Tuesday, March 16, 2010

Women of Maritime History

Women Who Kept the Lights: An Illustrated History of Female Lighthouse Keepers. / Mary Louise Clifford and J. Candace Clifford. Williamsburg, Virginia: Cypress Communications, 1993. ISBN 0963641204. 183 p. incl. Bibliography and Index.

This collection of stories is a powerful testament to women in maritime history. Portraits and graphic portrayals of these women lighthouse keepers speak of determination, personal strength, and commitment in lonely, isolated posts. They served coast and inland lighthouses and the navigators sailing in dangerous waters from the mid-19th to the early 20th centuries. In other words, many of these stories took place before the American Civil War (1860-1865), into the 1920s, and in California just prior to World War I (1917-1921). Five of the book’s 20 accounts tell of women lighthouse keepers on the California Coast: Point Pinos and Angel Island Lights, Mare Island Light, Santa Cruz Light, Santa Barbara Light, and Point Fermin Light, tracking the long coast from San Francisco Bay to San Pedro. Acts of bravery and heroism were highlighted by hourly attention to the light, its lamp, lens, fuel mechanism for lighting the lamp, and the grounds and house attached. If sailors were rescued from storms the house served as a way-station until the injured could be moved, the lighthouse keepers were life-savers as well as lamp-lighters.
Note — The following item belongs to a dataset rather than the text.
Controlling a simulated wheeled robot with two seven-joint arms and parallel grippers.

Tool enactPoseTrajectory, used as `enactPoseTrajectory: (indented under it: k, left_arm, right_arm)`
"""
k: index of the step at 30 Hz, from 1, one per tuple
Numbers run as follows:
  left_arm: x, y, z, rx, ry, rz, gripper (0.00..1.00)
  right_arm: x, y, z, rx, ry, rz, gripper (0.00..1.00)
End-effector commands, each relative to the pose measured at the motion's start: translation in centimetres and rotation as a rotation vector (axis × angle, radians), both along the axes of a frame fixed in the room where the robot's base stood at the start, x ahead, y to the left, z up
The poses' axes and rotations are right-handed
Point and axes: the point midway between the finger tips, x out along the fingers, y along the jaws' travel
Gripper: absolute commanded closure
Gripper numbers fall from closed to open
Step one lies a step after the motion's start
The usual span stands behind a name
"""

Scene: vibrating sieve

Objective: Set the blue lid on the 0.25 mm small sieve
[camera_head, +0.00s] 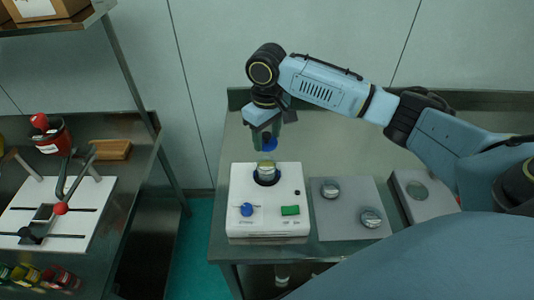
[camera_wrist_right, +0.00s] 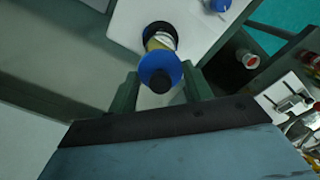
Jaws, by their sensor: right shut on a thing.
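My right gripper (camera_head: 266,133) points down over the white shaker machine (camera_head: 240,182) and is shut on the blue lid (camera_head: 269,145). In the right wrist view the lid (camera_wrist_right: 153,66) is a round blue disc with a black knob, between the two fingers (camera_wrist_right: 161,92). Below it, a small yellowish and silver sieve stack (camera_head: 266,171) stands in the machine's dark round seat. The lid looks apart from the stack, a little above it. In the right wrist view the lid partly covers the stack (camera_wrist_right: 160,42). No mesh-size marking is readable. My left gripper is out of view.
Right of the machine, a grey plate (camera_head: 345,222) carries two small round metal pieces (camera_head: 371,217). A white device (camera_head: 418,199) stands farther right. The machine has a blue knob (camera_head: 247,209) and green switch (camera_head: 290,210). A cluttered side table (camera_head: 110,195) stands left, across a gap.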

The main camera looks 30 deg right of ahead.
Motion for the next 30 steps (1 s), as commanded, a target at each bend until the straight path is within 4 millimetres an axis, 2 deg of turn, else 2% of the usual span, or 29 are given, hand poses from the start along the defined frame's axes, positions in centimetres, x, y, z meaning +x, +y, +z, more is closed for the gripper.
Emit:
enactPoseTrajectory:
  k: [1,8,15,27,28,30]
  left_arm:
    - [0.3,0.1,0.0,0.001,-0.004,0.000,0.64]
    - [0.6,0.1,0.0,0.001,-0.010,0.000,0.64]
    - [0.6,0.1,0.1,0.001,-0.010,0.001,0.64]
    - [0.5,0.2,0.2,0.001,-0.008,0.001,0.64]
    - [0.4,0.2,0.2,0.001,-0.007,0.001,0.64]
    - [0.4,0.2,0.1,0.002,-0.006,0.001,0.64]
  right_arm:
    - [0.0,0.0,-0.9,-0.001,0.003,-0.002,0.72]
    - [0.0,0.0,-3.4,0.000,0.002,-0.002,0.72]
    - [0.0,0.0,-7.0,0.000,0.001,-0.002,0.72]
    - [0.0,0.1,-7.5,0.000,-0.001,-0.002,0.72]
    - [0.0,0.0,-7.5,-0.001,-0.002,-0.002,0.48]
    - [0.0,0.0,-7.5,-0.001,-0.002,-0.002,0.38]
Consider the lives of lighthouse keepers who managed to warn mariners in fog despite failures of the lamp apparatus, who experienced damage from the 1906 San Francisco earthquake, performed first aid, home-schooled their children, hired and trained workers, and repaired and kept equipment working! These women’s lives are heroic, starting with their imagination and sheer bravado in the face of adverse situations, when supplies were low, equipment failing, and no one around to help! Their dedication to serve was a very prominent characteristic, keeping navigators alerted to danger and from disaster along their shores.

A second edition was published in 2001; the book is available at public libraries. The 1993 edition is available for circulation to Museum Members at the Los Angeles Maritime Museum Research Library.

Explanation of terms and online links:
Circulation to Museum Members: with your Museum Membership you may borrow books for a 3-week time period. Please call the Library for more information.

See an account of “Women in Transportation”, a document from the publications page of the U.S. Department of Transportation Federal Highway Administration. It was written in honor of women pioneers and engineers in maritime as well as other areas of transportation.

The following definitions are from Encyclopedia of Nautical Knowledge. /W.A. McEwen and A.H. Lewis. Cambridge, Maryland: Cornell Maritime Press. 1953.

Lamp: “the familiar instrument for providing light…” and “a fixed light, as shown by a lighthouse, a continuous light of constant brilliancy.” ---from p. 275, 293.
Lens, Fresnel: “…a lens originally designed for lighthouses by Augustin Jean Fresnel, French optician and geometer (1788-1827). --- p. 287
Lighthouse keepers: from “light-keeper, person charged with care and operation of lighting apparatus of a lighthouse or lightship.” --- p. 293.
Maritime: “…pertaining to or connected with the sea in respect to commerce, navigation, or shipping…” --- from p. 327.

Point Fermin Lighthouse: built in 1874 and equipped with a Fresnel lens, located in San Pedro, on a bluff above San Pedro Bay. Visit the Point Fermin Lighthouse web site here.
Post: an appointment to service; a structure on land; “…the first lighthouse built in the U.S. was in Plymouth Harbor, Massachusetts in 1776; the first lighthouse on the California Coast was in San Francisco Bay just after the Gold Rush in 1854…” ---Women Who Kept the Lights, Introduction.